TASK TO CARRY OUT ▸
Repeat exactly, and only, the lines from the one that contains "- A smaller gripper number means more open" through the one that contains "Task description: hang", both ends included.

* * * * *

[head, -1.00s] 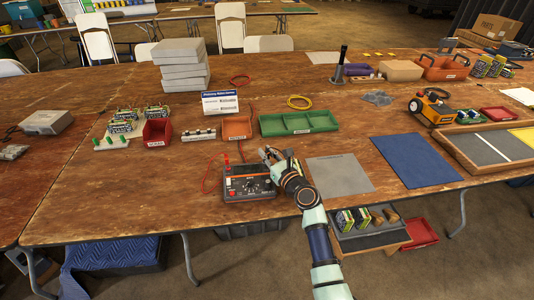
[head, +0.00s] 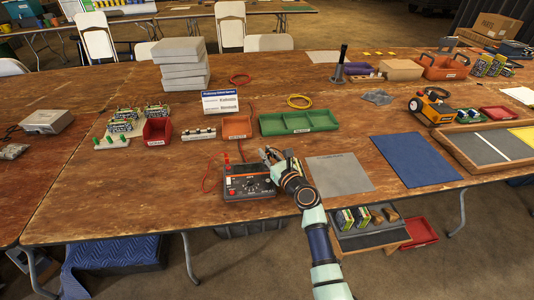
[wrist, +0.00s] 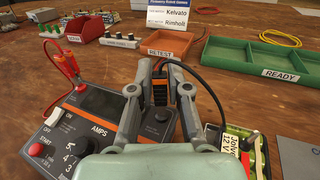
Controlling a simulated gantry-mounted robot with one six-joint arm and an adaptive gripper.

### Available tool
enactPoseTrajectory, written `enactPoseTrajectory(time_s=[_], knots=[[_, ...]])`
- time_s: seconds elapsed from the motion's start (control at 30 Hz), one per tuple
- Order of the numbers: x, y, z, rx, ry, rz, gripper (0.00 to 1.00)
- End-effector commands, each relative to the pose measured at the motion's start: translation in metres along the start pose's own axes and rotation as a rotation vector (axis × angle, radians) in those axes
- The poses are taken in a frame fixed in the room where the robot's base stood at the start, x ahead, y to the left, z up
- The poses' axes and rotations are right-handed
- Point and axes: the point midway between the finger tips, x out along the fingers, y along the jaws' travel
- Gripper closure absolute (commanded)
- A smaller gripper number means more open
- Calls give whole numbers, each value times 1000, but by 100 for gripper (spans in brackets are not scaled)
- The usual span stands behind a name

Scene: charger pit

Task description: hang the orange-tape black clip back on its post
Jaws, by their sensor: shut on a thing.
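My gripper (wrist: 162,72) is shut on the black clip (wrist: 160,94), which shows dark with orange bands between the fingers in the wrist view. A black cable (wrist: 213,84) arcs from it to the right and down. The orange and black charger (head: 248,183) stands beside my gripper (head: 270,155) in the head view, and its dial panel also fills the lower left of the wrist view (wrist: 100,103). The post for the black clip is not clearly visible; my fingers and the clip cover that area. In the head view the clip is too small to tell.
Red clips (wrist: 62,58) with a red cable sit at the charger's back left. A battery pack (wrist: 238,143) is close at my gripper's right. The orange RETEST bin (head: 236,127) and green READY tray (head: 300,123) stand behind. A grey mat (head: 340,174) lies clear at right.

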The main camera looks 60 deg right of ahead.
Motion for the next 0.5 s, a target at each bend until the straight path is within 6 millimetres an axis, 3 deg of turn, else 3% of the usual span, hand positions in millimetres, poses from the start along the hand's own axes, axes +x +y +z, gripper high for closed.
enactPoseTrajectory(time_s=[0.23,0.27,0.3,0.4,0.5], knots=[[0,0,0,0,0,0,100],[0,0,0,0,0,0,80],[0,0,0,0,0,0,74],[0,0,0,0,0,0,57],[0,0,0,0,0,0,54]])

* * * * *

REPLY ▸
- A smaller gripper number means more open
- Calls give whole numbers, each value times 1000, but by 100 for gripper (spans in brackets are not scaled)
- The usual span stands behind a name

Scene: charger pit

Task description: hang the orange-tape black clip back on its post

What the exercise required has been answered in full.